The proposals outlined Tuesday during a seminar by NCAA officials on recruiting issues at the American Football Coaches Association convention feature a universal start date, subject to the recruiting calendar, of July 1 before a prospect's junior year for off-campus contact -- including home visits by football coaches, unregulated phone calls and electronic communication.

It would reverse the text-messaging ban, in place since 2007, from football coaches to recruits and impose no limitations on private messaging or communication via social media. Coaches would still be prohibited from sending public messages to recruits over Facebook and Twitter.

At present, it's not until a high school football prospect's senior year that assistant coaches and head coaches are able to reach out and speak with potential student's athletes at their school and homes. Under the new proposal, more in line with changes recently enacted for college basketball recruiting, assistant coaches would be able to visit a prospect six times during their junior season and another six times during their senior season. A program's head coach would be able to make one visit per each of these years for the prospects as well.

Perhaps the most jarring, however, is a proposal that would also get things in line with new college basketball legislation, that would effective undo the restrictions which pegged former Oklahoma head basketball coach Kelvin Sampson. Coaches would be allowed unlimited phone calls and texts to recruits after July 1st following those prospects' sophomore years (e.g. before their junior) as opposed to current restrictions which limit coaches to one call per week an no texting whatsoever.

The new legislation also expands who exactly contact prospective students athletes. Currently, only full-time coaches are able to communicate with prospects and/or their families. Under a new proposal, support staff and administrative personnel would be able to call recruits as well (though still unable to visit them outside of campus). This would allow wealthier programs of the ilk of Alabama, Florida, Texas, and yes, Ohio State, to hypothetically build super staffs that would be able to get on the radar of a lot more kids a lot more often. As one coach, Kansas o-line coach Tim Grunhard, expressed trepidations about the proposal, "You've got to keep up with the Joneses. If the University of Kansas isn't calling a guy every day and K-State is calling every day, then he thinks we don't like him as much."

College football's cold war could be about to get a whole lot colder.

Another change of note would be the striking down of the current "baton rule", which allows only seven of 10 full-time coaches to be on the road recruiting at once.

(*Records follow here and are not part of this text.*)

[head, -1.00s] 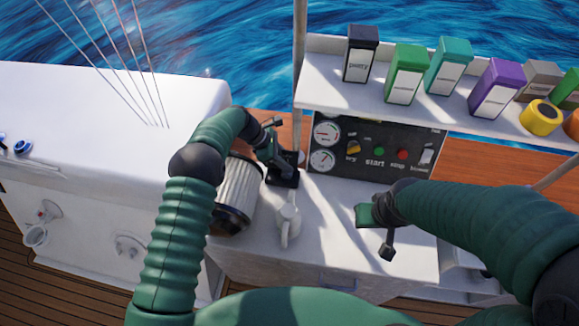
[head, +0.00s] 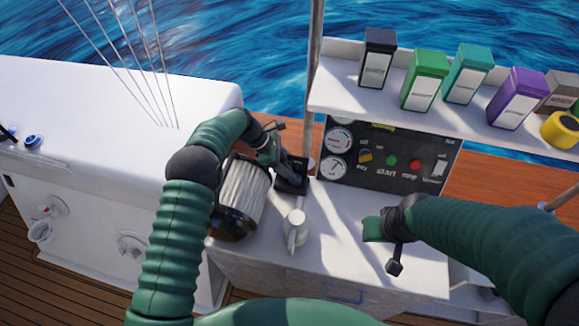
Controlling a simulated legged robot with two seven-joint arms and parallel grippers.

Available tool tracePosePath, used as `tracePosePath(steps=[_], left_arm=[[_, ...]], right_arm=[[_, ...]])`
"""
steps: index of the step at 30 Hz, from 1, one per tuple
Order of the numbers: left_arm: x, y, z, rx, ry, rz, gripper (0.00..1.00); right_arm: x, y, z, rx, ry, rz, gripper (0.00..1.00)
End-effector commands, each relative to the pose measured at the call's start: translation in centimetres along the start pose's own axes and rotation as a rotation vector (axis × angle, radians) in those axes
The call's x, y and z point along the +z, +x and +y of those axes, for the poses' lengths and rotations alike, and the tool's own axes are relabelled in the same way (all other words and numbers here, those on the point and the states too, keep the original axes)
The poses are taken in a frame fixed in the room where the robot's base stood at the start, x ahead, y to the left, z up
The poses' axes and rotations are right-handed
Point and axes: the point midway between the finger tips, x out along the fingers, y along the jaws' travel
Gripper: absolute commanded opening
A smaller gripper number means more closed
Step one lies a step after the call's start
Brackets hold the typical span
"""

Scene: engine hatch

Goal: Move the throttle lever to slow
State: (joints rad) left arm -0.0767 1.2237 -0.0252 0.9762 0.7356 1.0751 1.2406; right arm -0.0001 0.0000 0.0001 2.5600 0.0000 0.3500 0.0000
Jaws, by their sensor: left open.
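The throttle control's black base (head: 292,181) stands on the white counter, left of the engine panel. My left gripper (head: 276,163) is open and reaches down at the base from its upper left. It covers most of the lever, so the lever's position and any contact are hidden. My right gripper (head: 373,229) hangs over the counter in front of the panel, away from the throttle. Its jaws are too unclear to tell if they are open.
The engine panel (head: 386,158) has gauges, a key switch and buttons. A pleated filter (head: 243,192) and a white jug-like item (head: 296,230) stand close to my left arm. A metal pole (head: 310,100) rises behind the throttle. Coloured containers (head: 425,80) line the shelf (head: 400,108).

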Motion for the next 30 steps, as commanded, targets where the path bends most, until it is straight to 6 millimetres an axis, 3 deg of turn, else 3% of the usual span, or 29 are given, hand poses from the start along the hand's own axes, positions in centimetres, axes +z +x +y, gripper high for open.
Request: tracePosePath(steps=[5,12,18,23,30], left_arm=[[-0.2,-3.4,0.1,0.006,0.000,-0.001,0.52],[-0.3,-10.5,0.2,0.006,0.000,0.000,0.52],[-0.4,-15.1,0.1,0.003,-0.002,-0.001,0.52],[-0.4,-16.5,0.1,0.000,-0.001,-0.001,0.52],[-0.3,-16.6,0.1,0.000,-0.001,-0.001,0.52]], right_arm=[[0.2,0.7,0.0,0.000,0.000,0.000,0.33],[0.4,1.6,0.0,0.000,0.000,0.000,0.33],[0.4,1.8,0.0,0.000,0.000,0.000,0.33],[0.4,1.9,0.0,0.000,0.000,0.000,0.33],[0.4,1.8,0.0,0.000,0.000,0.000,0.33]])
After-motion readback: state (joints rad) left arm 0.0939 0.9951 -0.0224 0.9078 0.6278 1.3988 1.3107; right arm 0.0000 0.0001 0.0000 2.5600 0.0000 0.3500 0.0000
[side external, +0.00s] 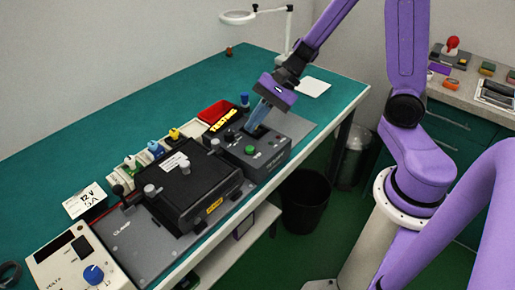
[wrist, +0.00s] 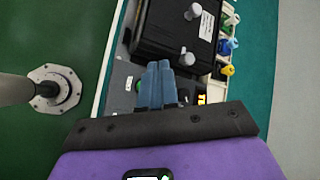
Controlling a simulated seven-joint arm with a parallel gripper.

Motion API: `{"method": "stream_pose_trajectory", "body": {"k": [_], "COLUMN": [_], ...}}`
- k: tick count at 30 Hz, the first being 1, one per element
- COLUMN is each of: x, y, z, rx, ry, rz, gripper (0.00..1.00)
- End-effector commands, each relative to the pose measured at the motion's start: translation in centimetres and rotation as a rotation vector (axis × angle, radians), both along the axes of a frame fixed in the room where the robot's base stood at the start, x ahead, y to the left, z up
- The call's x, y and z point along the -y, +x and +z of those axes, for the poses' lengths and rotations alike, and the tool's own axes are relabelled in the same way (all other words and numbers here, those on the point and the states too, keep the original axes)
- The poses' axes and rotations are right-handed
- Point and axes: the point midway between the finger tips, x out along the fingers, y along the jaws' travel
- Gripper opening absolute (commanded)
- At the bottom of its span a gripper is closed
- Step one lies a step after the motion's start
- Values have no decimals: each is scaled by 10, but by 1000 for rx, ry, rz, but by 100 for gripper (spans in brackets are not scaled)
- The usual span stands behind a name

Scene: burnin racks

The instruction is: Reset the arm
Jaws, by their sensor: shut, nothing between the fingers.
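My purple arm reaches over the bench from the right. My gripper (side external: 256,127) points down over the dark grey control box with a green button (side external: 250,150), with its blue-grey fingers together and nothing between them. In the wrist view my gripper (wrist: 159,66) also shows its fingers side by side, near the edge of a black lidded box (wrist: 165,30). Whether the fingertips touch the control box cannot be told.
The black box (side external: 186,192) has a closed lid with pale knobs. A power supply with a blue knob (side external: 93,274) stands front left. A red tray (side external: 216,111), a yellow-lettered sign (side external: 222,120) and a magnifier lamp (side external: 238,17) are farther back. The teal bench (side external: 130,105) is largely clear behind.

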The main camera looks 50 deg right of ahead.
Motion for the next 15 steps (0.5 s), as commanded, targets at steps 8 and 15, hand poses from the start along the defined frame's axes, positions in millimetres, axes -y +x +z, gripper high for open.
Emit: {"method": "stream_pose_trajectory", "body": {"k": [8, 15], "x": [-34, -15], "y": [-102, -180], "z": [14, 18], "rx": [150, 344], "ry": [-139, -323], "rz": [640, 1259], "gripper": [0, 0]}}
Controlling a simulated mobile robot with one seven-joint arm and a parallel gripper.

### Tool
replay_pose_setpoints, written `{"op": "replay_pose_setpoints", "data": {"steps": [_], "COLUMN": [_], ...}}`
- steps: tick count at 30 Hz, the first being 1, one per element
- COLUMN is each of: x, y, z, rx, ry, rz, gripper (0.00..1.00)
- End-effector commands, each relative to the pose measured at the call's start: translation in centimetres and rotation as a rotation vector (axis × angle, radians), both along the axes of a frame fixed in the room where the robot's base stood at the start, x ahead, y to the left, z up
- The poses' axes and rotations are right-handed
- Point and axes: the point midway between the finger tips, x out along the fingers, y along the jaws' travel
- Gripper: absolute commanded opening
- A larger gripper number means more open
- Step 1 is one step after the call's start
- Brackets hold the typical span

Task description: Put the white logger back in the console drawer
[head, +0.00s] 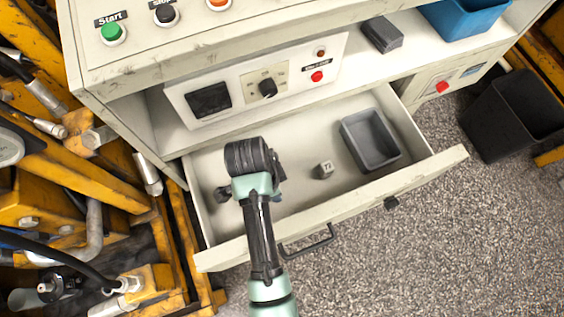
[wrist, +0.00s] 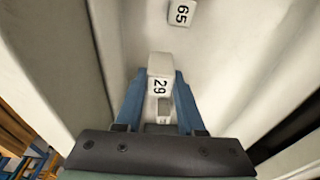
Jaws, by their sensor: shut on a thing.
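The console drawer (head: 350,212) is pulled open, and its pale floor also shows in the wrist view (wrist: 222,75). My gripper (wrist: 160,80) points down into the drawer's left part, with its blue fingers shut on a white block marked 29 (wrist: 159,86), the likely white logger. I cannot tell whether the block touches the drawer floor. In the head view my own arm hides the fingers and the held block. A second small white block (head: 325,170) lies in the drawer to the right; a block marked 65 (wrist: 181,13) shows ahead in the wrist view.
A grey open tray (head: 370,140) sits in the drawer's right part. The control panel (head: 262,85) and shelf overhang the back. A dark box (head: 382,35) and blue bin (head: 463,18) stand above. A black bin (head: 512,115) is on the floor at right; yellow machinery crowds the left.

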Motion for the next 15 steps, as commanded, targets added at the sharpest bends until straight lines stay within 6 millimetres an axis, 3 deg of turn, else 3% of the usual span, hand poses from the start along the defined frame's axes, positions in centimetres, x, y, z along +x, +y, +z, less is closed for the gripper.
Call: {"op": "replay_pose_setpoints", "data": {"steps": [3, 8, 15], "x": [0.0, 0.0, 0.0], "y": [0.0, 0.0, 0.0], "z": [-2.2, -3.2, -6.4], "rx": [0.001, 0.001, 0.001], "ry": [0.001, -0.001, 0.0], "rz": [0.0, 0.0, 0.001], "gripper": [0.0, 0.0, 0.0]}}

Under the new guise, all 10 of the coaches would be able to be out recruiting concurrently.

Two of the final proposals included eliminating regulations on printed recruiting material mailed or given to prospects as well as allowing students to receive student athletes benefits from the moment they sign a letter of intent, not the moment they begin classes.

Of course, it's worth remembering that these are just proposals and they'd still have to be voted on and enacted by the NCAA before they become the law of the land. But if the NCAA would go to the trouble of outlining these to all of their coaches at their annual professional get together, it's probably safe to assume that there's at least legs to some of them.

Perhaps the biggest take away from them all (besides NCAA President Mark Emmert's clear overwhelming agenda to try and streamline things to cut down on the self-policing load currently required by member programs) is the potential inequality generated by some of these. With the NCAA already weighing rule changes which could shift the climate of things to further minimize so-called "Group of 5" schools into de facto farm schools for the sports' heavyweights, rewarding schools who have the resources and abilities to create gaudier and gaudier pitches, to hire the most seasoned full times salesmen, and to build super staffs which could be oversaw by make shift "General Managers" who would run these efforts almost like a major league organization.

And then of course there's the escalating arms race silliness aspect of it all. One great example of such from the very same report:

One BCS-level assistant coach lamented that he would have to create a 9-foot Fathead of a recruit's likeness for the coaching office, because if rules didn't prohibit it, some other coach would beat him to the punch.

Don't think for a second the opposing schools wouldn't.

While the entirety of these changes would likely streamline both the NCAA's governing efforts as well as schools' own abilities to police their own, it's not immediately self evident that many (if any) of these proposals create change for the better. While "competitive equality" is mentioned directly in the report as guiding forces in these regulations, while certainly beneficial to a program of Ohio State's vast resources, the further you step away, the more ambiguous the net benefits become.